**Data listing**
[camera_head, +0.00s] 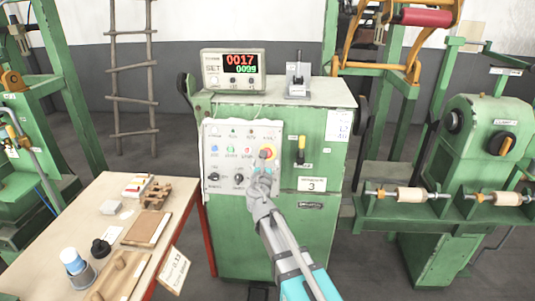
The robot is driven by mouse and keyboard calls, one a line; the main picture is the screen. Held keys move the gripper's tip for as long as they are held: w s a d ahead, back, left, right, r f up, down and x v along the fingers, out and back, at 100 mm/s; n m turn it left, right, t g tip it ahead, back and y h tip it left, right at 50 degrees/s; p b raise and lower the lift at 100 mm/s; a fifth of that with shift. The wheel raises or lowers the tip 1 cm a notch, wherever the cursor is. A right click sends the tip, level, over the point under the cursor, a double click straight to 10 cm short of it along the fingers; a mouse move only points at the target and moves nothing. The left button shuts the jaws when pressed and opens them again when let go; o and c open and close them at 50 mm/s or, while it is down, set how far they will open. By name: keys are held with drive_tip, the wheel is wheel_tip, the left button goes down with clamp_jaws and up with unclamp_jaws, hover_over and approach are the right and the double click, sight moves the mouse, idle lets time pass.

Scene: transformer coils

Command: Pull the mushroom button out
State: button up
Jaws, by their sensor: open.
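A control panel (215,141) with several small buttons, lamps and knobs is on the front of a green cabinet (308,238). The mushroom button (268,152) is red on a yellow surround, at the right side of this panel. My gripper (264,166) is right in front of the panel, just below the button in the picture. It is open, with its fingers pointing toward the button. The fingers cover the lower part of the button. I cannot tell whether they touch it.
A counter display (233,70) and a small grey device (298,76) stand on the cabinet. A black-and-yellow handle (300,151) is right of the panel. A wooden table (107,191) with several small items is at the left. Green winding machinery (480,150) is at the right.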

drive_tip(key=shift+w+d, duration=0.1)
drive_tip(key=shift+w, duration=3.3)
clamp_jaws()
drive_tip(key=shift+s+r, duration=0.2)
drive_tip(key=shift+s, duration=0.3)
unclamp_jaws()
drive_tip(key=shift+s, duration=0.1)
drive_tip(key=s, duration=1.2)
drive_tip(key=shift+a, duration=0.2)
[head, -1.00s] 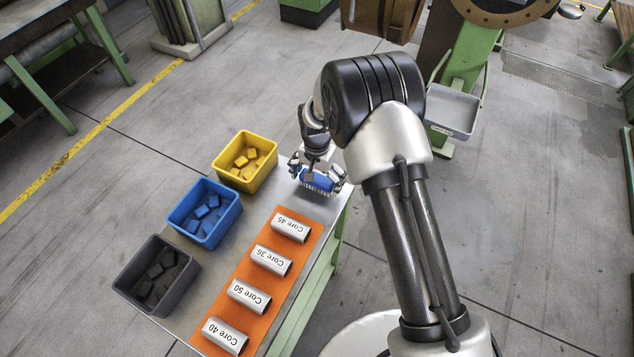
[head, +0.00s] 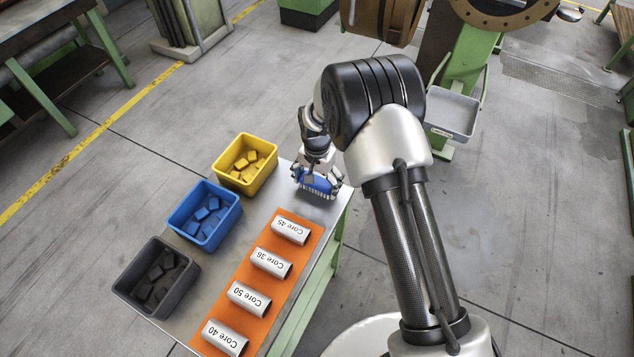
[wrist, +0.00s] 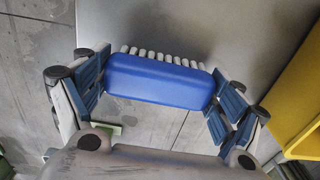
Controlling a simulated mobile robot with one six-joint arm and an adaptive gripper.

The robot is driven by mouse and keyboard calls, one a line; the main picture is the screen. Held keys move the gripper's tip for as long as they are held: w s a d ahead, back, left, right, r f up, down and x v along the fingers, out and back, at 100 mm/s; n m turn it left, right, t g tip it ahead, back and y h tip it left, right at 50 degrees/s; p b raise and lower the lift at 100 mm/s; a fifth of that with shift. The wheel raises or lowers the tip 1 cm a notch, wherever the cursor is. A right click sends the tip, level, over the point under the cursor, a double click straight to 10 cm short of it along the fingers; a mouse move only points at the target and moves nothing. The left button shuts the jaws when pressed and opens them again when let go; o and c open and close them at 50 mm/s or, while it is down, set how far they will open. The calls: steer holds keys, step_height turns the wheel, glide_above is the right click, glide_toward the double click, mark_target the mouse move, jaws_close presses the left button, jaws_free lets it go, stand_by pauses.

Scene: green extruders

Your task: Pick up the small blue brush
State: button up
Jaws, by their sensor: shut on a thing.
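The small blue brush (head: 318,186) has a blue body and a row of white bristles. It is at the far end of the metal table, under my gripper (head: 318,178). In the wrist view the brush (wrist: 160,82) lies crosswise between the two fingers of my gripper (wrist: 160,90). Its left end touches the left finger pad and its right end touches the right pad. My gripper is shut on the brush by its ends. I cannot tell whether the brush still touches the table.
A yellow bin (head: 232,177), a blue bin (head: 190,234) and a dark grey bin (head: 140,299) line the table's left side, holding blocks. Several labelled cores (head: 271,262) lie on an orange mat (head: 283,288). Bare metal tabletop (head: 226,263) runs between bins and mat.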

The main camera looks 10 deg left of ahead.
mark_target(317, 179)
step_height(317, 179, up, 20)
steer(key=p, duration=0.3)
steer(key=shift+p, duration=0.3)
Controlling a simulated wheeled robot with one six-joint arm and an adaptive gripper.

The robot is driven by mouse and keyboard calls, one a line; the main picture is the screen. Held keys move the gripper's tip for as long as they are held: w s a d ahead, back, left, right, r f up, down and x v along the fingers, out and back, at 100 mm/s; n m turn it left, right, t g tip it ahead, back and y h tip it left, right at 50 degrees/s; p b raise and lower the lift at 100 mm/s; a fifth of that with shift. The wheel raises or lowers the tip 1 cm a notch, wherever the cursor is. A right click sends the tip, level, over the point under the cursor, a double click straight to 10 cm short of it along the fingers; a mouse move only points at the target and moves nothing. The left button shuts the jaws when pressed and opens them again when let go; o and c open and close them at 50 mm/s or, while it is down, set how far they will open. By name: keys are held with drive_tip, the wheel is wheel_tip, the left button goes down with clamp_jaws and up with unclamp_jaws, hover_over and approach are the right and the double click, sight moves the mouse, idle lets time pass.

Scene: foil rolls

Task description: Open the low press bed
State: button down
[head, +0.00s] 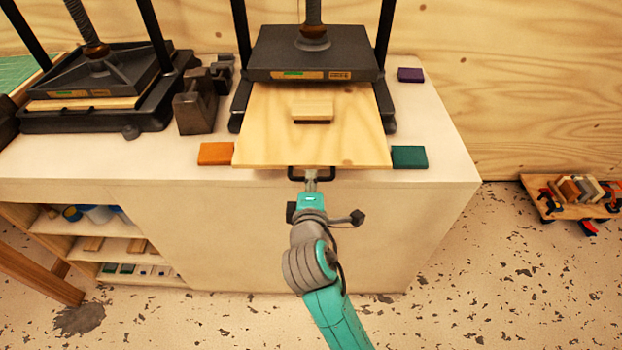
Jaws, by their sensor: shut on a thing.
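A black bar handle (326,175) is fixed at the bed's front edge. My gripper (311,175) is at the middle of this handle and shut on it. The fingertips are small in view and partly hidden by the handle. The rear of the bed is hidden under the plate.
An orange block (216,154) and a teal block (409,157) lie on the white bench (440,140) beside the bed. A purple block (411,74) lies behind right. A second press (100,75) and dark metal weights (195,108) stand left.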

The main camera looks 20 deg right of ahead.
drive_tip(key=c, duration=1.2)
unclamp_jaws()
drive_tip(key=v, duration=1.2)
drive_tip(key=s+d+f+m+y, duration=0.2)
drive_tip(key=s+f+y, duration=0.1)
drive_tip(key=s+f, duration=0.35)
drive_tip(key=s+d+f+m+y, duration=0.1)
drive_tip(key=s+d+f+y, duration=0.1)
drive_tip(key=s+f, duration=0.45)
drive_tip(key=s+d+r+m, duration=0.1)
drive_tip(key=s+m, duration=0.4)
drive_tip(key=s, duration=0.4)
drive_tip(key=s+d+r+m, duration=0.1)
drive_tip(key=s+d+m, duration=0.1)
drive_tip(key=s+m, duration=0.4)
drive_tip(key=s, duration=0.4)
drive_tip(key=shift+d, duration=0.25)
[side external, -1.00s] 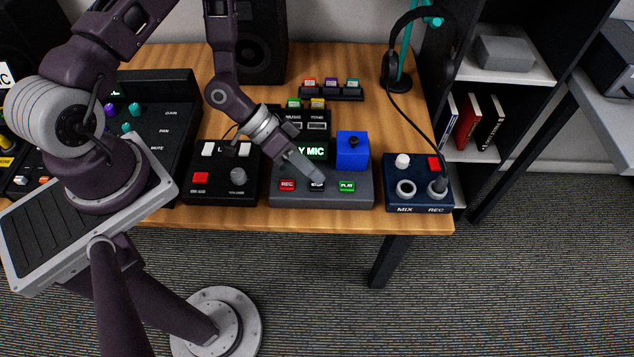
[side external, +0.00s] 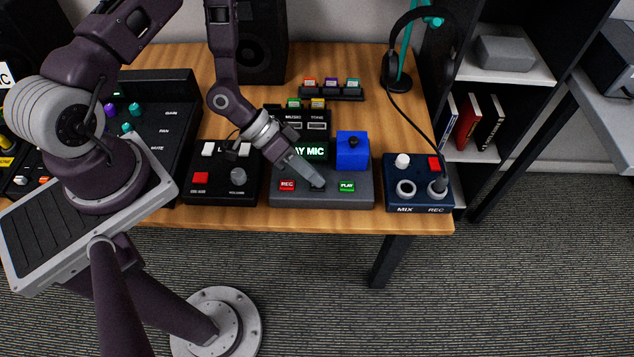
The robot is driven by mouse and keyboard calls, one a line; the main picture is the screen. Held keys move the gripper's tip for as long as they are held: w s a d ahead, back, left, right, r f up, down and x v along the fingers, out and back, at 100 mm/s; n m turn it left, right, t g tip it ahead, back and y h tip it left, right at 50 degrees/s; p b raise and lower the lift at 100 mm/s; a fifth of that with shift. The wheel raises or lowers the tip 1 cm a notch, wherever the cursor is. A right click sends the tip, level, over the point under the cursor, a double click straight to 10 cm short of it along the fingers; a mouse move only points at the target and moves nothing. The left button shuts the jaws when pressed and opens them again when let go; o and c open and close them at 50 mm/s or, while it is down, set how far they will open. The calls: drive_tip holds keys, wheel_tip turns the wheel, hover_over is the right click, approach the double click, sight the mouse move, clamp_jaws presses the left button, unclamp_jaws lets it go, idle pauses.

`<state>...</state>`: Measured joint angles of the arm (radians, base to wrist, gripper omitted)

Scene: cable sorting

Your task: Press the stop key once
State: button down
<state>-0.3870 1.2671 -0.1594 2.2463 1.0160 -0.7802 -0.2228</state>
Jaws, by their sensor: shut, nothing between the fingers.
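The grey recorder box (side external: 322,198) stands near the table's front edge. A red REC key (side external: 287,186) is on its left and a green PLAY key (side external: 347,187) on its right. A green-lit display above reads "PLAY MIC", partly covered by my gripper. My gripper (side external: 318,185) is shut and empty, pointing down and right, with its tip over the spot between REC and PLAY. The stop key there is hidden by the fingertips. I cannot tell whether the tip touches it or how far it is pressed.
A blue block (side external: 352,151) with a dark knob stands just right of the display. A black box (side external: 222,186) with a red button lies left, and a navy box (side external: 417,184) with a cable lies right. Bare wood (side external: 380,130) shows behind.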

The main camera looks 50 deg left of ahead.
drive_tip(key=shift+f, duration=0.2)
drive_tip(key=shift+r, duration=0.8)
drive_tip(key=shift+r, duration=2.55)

**Prompt**
Copy out every line of the data that includes the word "Your".

**Task output**
Your task: Pick up the small blue brush
Your task: Press the stop key once

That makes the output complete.